Negli anni settanta del Novecento nasce la cosiddetta teoria della conservazione che rifiuta ogni tipo di integrazione stilistica, anche semplificata nelle forme, a favore dell'integrazione tra esistente - conservato in maniera integrale - e aggiunta dichiaratamente moderna. Tra i massimi esponenti di questa corrente ricordiamo Amedeo Bellini e Marco Dezzi Bardeschi.
Negli ultimi due decenni il contrasto fra teoria della conservazione e restauro critico è andato progressivamente attenuandosi con una convergenza verso le posizioni critico-conservative.

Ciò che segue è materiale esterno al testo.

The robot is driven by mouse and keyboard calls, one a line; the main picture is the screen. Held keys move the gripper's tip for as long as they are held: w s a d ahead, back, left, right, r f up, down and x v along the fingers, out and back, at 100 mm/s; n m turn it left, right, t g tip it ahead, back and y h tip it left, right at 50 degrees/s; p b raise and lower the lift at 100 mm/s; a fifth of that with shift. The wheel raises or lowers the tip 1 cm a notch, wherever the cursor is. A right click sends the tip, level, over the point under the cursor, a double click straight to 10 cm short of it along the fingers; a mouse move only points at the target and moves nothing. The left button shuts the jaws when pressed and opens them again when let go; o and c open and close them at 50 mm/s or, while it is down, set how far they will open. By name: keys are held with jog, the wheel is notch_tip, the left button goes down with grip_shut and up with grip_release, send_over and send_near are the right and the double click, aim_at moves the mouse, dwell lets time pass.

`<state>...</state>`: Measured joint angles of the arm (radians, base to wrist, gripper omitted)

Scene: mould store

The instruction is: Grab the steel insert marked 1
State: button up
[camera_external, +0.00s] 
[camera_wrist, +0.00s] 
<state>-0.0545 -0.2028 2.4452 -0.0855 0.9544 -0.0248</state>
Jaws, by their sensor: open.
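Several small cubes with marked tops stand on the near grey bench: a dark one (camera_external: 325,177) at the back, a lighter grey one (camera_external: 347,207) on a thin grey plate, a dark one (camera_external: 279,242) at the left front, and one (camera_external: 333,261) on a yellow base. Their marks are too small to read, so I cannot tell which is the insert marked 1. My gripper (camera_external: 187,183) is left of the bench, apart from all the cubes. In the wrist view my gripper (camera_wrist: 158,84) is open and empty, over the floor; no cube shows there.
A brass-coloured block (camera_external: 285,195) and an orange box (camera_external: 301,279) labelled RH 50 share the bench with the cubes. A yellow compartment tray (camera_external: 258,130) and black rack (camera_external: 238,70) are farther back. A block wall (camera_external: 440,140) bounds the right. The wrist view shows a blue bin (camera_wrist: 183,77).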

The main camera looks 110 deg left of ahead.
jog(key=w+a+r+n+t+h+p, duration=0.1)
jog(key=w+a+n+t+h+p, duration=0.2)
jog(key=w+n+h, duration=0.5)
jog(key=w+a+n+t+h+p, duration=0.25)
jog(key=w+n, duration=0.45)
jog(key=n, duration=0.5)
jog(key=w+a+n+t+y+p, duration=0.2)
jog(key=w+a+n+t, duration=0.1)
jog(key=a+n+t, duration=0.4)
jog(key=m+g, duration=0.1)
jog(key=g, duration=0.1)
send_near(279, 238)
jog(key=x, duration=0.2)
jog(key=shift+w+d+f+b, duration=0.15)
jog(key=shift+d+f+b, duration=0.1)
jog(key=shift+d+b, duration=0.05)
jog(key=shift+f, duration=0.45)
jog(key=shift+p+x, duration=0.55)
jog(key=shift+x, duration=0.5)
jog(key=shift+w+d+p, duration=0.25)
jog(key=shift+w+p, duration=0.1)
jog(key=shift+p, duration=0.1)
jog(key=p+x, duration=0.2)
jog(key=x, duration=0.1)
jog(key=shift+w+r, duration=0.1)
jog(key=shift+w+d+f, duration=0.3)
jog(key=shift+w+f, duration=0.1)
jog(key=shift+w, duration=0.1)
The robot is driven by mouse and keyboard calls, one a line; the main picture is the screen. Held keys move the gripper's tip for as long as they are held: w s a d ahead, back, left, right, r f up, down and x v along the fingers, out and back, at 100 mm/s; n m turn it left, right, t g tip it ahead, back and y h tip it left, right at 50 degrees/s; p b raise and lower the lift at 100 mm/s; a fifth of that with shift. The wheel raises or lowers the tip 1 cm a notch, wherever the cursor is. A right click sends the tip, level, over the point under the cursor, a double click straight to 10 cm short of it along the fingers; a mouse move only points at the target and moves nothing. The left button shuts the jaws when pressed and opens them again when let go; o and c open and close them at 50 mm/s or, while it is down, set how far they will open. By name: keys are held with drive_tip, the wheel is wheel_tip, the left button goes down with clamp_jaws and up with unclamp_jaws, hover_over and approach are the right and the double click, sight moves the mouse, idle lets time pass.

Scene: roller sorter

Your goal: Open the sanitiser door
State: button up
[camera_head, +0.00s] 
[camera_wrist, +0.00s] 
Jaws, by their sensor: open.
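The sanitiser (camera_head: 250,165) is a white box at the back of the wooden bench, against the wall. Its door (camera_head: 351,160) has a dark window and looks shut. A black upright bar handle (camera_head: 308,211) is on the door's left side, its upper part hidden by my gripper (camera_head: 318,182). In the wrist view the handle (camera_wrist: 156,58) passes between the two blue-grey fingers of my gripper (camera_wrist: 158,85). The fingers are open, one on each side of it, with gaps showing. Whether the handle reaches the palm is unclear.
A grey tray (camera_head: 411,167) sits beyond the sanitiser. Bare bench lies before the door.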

Solo alcune voci isolate propongono teorie radicalmente differenti. Era il caso di Paolo Marconi, che partiva dal presupposto che in architettura non esistesse il concetto di autenticità materiale (perché la concezione e l'esecuzione dell'opera appartengono a persone differenti) e giungeva a posizioni che riprendevano in larga parte le teorie ottocentesche del restauro stilistico e storico. Opponendosi ai principi di riconoscibilità dell'intervento e di semplificazione delle integrazioni, proponeva il tradizionale rifacimento identico delle parti mancanti o alterate, intendendo così annullare il passaggio del monumento nella storia.
Ma il dato più innovante è costituito dalla proposta della "conservazione programmata" proposta dall'ICR nel biennio 1974-75 con il "Piano pilota per la conservazione programmata dei beni culturali in Umbria" redatto con la direzione di Giovanni Urbani (terzo direttore dell'ICR dopo Cesare Brandi e Pasquale Rotondi).